-- START OF Dataset entries --

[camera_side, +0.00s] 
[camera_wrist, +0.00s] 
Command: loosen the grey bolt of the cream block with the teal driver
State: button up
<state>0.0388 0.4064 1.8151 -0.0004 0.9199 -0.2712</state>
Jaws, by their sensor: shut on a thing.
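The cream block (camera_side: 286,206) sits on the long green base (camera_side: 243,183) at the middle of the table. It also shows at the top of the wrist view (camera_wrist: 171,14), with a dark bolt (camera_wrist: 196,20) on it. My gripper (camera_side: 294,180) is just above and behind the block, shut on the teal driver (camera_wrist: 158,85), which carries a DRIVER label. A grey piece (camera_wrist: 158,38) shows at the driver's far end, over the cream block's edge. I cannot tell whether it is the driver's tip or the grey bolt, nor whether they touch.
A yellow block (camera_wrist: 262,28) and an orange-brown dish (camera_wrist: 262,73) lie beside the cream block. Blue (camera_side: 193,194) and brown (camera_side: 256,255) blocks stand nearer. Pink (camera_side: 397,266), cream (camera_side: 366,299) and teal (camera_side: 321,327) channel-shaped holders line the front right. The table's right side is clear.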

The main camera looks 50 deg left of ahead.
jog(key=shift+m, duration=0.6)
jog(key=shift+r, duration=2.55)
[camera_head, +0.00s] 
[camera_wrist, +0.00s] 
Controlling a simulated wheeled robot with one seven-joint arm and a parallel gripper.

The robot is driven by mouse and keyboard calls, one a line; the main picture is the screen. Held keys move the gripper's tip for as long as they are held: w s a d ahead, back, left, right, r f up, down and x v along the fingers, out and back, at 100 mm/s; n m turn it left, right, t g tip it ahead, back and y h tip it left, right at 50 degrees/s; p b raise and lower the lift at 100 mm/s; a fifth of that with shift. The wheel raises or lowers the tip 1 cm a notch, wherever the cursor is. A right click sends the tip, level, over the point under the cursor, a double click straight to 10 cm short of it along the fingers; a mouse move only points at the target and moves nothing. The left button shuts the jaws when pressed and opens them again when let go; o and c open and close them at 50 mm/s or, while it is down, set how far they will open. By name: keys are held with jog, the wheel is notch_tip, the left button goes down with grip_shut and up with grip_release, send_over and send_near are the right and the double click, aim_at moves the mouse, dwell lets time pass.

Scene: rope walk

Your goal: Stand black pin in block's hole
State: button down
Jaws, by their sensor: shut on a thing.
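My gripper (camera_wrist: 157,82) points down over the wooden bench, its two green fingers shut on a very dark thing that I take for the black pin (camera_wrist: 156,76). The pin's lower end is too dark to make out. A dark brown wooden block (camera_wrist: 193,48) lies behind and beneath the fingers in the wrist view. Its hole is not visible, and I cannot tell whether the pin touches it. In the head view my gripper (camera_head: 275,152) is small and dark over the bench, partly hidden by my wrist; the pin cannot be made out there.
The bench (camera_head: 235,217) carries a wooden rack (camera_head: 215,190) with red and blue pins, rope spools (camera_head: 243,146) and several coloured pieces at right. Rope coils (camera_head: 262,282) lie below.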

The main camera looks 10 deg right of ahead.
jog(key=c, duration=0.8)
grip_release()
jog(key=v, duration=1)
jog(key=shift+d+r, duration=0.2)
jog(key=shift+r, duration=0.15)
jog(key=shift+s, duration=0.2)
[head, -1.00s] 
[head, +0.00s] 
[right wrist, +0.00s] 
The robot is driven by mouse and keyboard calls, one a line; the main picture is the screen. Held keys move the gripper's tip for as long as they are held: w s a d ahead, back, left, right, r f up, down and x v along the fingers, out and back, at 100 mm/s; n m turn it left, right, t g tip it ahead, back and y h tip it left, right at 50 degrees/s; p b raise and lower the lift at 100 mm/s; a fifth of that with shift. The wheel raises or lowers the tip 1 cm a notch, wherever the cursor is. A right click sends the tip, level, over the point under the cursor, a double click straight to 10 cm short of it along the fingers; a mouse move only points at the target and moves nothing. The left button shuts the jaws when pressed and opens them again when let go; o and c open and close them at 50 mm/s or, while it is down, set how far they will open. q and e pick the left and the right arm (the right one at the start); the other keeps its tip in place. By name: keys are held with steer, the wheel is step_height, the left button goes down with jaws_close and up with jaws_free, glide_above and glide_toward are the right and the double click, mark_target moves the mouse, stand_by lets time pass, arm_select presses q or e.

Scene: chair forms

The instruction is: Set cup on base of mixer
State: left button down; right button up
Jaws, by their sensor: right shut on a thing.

-- END OF Dataset entries --

> [Your instructions] Print the records above verbatim from their first line to the line containing "Controlling a simulated", both included, and stop there.

> [Solved exercise]
[camera_side, +0.00s] 
[camera_wrist, +0.00s] 
Command: loosen the grey bolt of the cream block with the teal driver
State: button up
<state>0.0388 0.4064 1.8151 -0.0004 0.9199 -0.2712</state>
Jaws, by their sensor: shut on a thing.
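The cream block (camera_side: 286,206) sits on the long green base (camera_side: 243,183) at the middle of the table. It also shows at the top of the wrist view (camera_wrist: 171,14), with a dark bolt (camera_wrist: 196,20) on it. My gripper (camera_side: 294,180) is just above and behind the block, shut on the teal driver (camera_wrist: 158,85), which carries a DRIVER label. A grey piece (camera_wrist: 158,38) shows at the driver's far end, over the cream block's edge. I cannot tell whether it is the driver's tip or the grey bolt, nor whether they touch.
A yellow block (camera_wrist: 262,28) and an orange-brown dish (camera_wrist: 262,73) lie beside the cream block. Blue (camera_side: 193,194) and brown (camera_side: 256,255) blocks stand nearer. Pink (camera_side: 397,266), cream (camera_side: 366,299) and teal (camera_side: 321,327) channel-shaped holders line the front right. The table's right side is clear.

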The main camera looks 50 deg left of ahead.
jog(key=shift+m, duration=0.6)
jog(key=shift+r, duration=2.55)
[camera_head, +0.00s] 
[camera_wrist, +0.00s] 
Controlling a simulated wheeled robot with one seven-joint arm and a parallel gripper.

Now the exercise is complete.